Como funcionam as assembleias de cidadãos? Trata-se de processos deliberativos cuidadosamente estruturados e assentes em experiências realizadas em países como o Canadá, a Islândia e a Austrália. Um painel de cidadãos, escolhido através de modernas técnicas de amostragem de forma a espelhar a diversidade da sociedade portuguesa e contando com o apoio de facilitadores, passa vários dias a escutar e a questionar especialistas, a analisar informação e a deliberar sobre um tema. No final, as suas recomendações são difundidas através de múltiplos canais (on e offline) bem como apresentadas em sessões públicas que ajudarão a alargar a discussão ao resto da sociedade portuguesa, assegurando o seu máximo impacto.

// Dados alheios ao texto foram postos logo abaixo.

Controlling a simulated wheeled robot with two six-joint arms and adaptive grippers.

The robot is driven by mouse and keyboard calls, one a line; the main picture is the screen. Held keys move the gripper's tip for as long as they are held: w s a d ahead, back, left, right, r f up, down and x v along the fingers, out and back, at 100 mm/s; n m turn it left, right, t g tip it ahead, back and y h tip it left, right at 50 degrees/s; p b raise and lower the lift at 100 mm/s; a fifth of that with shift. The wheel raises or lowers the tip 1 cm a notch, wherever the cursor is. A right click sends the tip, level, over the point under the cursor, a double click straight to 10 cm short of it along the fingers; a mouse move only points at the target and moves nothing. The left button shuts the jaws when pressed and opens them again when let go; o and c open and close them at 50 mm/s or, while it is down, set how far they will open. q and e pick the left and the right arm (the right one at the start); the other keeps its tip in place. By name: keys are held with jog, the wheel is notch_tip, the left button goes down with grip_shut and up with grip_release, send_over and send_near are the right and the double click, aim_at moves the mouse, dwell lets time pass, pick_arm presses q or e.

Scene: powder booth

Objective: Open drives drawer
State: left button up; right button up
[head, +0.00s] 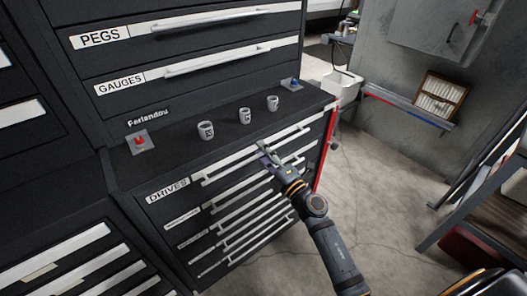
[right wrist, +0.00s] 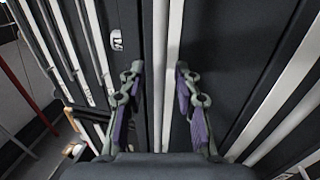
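The drives drawer (head: 168,190) is the top drawer of the black cabinet's lower part, with a white "DRIVES" label at its left end. It looks shut. Its long pale handle (head: 230,169) runs along the front. My right gripper (head: 266,153) is at about the middle of this handle. In the right wrist view, my right gripper (right wrist: 160,72) has its two fingers apart, with a pale bar (right wrist: 160,35) running between them. I cannot tell whether the fingers touch it. My left gripper is not in view.
Several mugs, among them one at the right (head: 273,103), stand on the ledge above the drawer. A red knob (head: 139,140) and a blue knob (head: 294,84) sit there too. More drawers are below. Concrete floor (head: 385,190) is open to the right.

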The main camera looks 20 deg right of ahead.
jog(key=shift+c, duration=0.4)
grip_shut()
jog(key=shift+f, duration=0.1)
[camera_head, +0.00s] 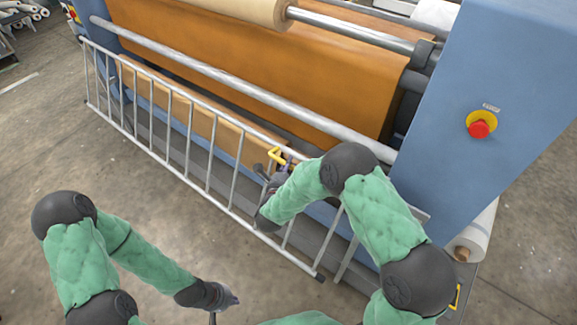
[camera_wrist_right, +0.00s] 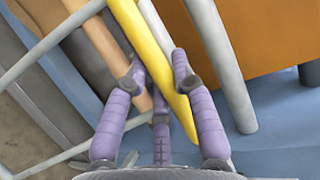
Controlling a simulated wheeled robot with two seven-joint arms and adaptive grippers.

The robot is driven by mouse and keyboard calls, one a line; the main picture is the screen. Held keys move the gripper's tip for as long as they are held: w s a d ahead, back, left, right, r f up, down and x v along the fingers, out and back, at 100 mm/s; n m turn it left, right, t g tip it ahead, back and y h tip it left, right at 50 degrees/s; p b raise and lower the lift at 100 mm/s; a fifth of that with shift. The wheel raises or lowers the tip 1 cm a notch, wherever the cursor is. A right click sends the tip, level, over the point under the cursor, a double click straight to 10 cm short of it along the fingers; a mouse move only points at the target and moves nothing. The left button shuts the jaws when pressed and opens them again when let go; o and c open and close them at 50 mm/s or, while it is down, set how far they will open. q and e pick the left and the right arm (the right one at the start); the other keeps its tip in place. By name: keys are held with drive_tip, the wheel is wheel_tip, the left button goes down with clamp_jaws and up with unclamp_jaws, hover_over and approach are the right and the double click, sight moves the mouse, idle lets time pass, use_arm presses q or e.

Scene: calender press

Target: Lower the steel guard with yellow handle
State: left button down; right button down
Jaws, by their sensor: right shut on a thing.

4. O primeiro destes eventos teve o título "Como Fazer-nos Ouvir?" e ocorreu nos dias 7 e 8 de Janeiro na Universidade Nova de Lisboa. Ao longo de um fim-de-semana, um painel de cidadãos escolhidos aleatoriamente, de várias idades, níveis socio-culturais e oriundos de diversas regiões do país, debateu diferentes ideias - apresentadas por políticos, académicos, jornalistas e membros do público - sobre como melhorar a comunicação entre os portugueses e os políticos que os representam. No final do processo, o painel de cidadãos seleccionou e desenvolveu as ideias mais promissoras, que apresentadas publicamente esta terça-feira Presidente da República.

5. Acreditamos que Portugal tem uma oportunidade única para se tornar uma referência mundial na área da inovação democrática. Um país com um território pouco extenso e dotado de uma infra-estrutura moderna; uma população com um nível de instrução cada vez mais elevado; um clima político estável aliado a instituições sólidas; e, reconheçamos, um ainda longo caminho a percorrer em termos de construir confiança entre os cidadãos e a classe política. Havendo vontade --política e cívica - para isso, o modelo que esboçámos pode ser expandido e podemos vir a ser o primeiro país a ter regularmente uma discussão, informada e reflectida, sobre os mais importantes temas à escala nacional.

Dificilmente poderíamos escolher uma melhor hora para acordarmos para uma prática mais activa da democracia.